Do świąt pozostało jeszcze sporo czasu, a w wielkich sklepach stoją już ozdobione bombkami choinki, pod nimi można znaleźć pięknie opakowane prezenty, wokół palą się kolorowe lampki. Można kupić wszystko, co kojarzy się ze świętami. Pierwsze ozdoby pojawiają się też w okolicy Rynku. Na jednym z center handlowych widnieje już napis „Wesołych świąt!”. Jedni reagują konsternacją, drudzy buntują się, mówiąc, że jest na to jeszcze czas, a inni ruszają w wir świątecznych zakupów.
- Dla mnie to absurd! Dopiero co były Zaduszki, a tu już wszędzie bombki, łańcuszki, lampki i choinki! Przyszłam, by kupić znajomej prezent urodzinowy i nic nie mogę znaleźć, bo na wszystkim, co wezmę do ręki są już świąteczne emblematy.

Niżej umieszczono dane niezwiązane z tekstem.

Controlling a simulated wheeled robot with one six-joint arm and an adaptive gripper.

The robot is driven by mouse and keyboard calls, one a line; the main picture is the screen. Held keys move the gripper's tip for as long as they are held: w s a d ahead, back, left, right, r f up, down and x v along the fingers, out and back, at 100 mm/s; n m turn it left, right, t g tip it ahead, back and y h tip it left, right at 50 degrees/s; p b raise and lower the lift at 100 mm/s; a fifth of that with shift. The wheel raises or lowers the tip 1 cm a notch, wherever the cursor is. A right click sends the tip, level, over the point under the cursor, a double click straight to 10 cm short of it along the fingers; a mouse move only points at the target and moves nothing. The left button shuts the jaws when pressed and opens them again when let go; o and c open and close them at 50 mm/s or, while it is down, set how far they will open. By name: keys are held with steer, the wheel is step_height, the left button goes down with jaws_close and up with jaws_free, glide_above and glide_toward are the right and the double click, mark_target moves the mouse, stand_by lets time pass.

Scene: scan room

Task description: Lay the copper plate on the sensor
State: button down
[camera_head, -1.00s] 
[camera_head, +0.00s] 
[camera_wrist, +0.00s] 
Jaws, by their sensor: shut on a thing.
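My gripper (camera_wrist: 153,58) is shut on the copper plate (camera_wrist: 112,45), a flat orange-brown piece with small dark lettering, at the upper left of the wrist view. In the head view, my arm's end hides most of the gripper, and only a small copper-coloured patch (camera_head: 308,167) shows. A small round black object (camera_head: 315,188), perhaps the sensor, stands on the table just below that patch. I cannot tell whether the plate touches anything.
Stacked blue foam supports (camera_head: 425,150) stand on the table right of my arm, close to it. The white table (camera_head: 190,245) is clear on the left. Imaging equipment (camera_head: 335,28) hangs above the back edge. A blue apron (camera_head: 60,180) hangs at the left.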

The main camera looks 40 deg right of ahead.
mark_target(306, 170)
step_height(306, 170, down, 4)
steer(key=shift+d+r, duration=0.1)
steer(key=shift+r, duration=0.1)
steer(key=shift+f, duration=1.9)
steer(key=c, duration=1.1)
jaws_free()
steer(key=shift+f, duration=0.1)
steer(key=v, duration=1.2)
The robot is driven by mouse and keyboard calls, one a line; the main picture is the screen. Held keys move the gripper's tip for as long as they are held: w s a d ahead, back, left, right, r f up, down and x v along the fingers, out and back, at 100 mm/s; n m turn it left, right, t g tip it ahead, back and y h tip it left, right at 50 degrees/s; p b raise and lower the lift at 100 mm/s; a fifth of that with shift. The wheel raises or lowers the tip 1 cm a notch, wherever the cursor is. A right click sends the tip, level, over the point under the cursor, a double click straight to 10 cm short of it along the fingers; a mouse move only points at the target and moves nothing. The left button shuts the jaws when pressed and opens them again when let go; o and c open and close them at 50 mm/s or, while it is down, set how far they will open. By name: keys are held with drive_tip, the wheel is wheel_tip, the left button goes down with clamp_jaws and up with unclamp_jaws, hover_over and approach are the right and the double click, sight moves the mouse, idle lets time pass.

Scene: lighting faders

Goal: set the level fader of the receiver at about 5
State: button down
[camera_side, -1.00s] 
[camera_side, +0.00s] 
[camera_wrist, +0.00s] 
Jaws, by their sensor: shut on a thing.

Kubki w Mikołaje, skarpetki z bałwankami, świece z gwiazdkami, bombki w kształcie aniołków – można zwariować! Mogliby poczekać chociaż do początku grudnia – skarży się pani Ania.
Są też tacy, których wystrój sklepów wcale nie dziwi. – W Anglii już od października czuć atmosferę Bożego Narodzenia. Chodzi o to, by zbić interes – mówi Marcin, student z Wrocławia. – Widziałam już dwa tygodnie temu pierwsze ozdoby choinkowe. Wcale mnie to nie dziwi, ale denerwuje. Jeszcze się nawet adwent na zaczął, a tu już Boże Narodzenie. Ciekawe, kiedy zaczną puszczać kolędy – komentuje sytuację pani Natalia.
Sprzedawcy cieszą się, że ludzie robią już świąteczne zakupy. – Przychodzą, kupują ozdoby, choinki, ruch jest coraz większy – mówi jedna ze sprzedawczyń w dużym hipermarkecie. To jednak dopiero początek, szał świątecznych zakupów dopiero nadejdzie. Z pewnością choinek i rozmaitych ozdób w mieście będzie przybywać. A klienci dużych sklepów będą mieli dużo czasu, by wczuć się w świąteczny klimat zachęcający do wydawania pieniędzy na bożonarodzeniowe rozmaitości.